The understanding is (a) the inner side of each; but likewise it is (b) the outer side of each, since as negativity it is the external, the existence (Daseyn) of the particular; and as universal it is the external, the existence of the universal. It is likewise (c) the being (Seyn) of many, containing all that is [multifarious and mutually] indifferent. Thus it is this pure movement of universality, which is the in-itself and the existence that is differentiated from it. The understanding is reason which is its own object. Reason is the inferred conclusion in its infinitude, dividing itself into extremes – each of which, insofar as it exists, immediately has its other as its in-itself.

In this light, intelligence has no other object for its content, but having grasped itself it is its own object.
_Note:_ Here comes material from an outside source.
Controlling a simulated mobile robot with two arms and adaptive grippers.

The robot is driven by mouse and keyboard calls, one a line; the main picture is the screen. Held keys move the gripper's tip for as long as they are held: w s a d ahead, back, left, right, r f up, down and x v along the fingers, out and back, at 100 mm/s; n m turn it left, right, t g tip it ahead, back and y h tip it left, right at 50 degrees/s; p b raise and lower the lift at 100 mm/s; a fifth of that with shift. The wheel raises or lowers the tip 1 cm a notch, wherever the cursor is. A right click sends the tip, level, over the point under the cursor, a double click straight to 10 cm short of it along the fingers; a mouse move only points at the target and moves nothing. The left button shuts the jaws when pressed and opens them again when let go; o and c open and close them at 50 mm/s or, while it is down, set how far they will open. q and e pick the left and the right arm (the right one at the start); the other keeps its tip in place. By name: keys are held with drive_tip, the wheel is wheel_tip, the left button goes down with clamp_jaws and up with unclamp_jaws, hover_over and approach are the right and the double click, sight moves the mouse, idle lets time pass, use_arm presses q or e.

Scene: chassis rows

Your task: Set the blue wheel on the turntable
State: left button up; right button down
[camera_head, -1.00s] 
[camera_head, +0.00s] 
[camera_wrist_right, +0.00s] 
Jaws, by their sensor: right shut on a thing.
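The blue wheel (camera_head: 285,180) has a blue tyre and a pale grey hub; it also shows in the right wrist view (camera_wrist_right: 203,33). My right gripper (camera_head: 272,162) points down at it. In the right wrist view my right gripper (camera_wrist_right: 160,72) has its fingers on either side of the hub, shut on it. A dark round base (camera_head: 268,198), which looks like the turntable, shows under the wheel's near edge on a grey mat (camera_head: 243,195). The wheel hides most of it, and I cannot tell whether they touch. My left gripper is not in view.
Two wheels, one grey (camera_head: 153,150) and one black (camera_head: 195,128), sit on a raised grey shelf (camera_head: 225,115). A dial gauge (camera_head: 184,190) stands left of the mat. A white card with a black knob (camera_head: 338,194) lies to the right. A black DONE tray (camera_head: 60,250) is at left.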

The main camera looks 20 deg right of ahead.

The thing, the universal, is for intelligence as the thing is in itself: sublated [negated] being, as positive, as I. Intelligence is actual (wirklich) the possibility of an effect (Wirken). The object is in itself what intelligence is, and this is why the object can be sublated (aufgehoben) – but intelligence has not yet been active for itself (“for itself” in the sense that the intelligence has looked upon the transformation as its own, upon activity as the Self – i.e., the change, its objective minus, as it itself).

This intelligence is free, yet its freedom is, on the other hand, without content, at whose cost and loss it has freed itself. Its movement is the opposite: to fulfill itself – not through passive absorption, but through the creation of a content wherein the intelligence has the consciousness of its own activity, i.e., as its own positing of content or making itself its own content. In theoretical knowing, the intelligence can as well know in terms of imagery, in memory, knowing itself, not as content but as form. Thus the I itself is not the ground [the basis], the universal, upon which the determinations and differentiations of intelligence are presented.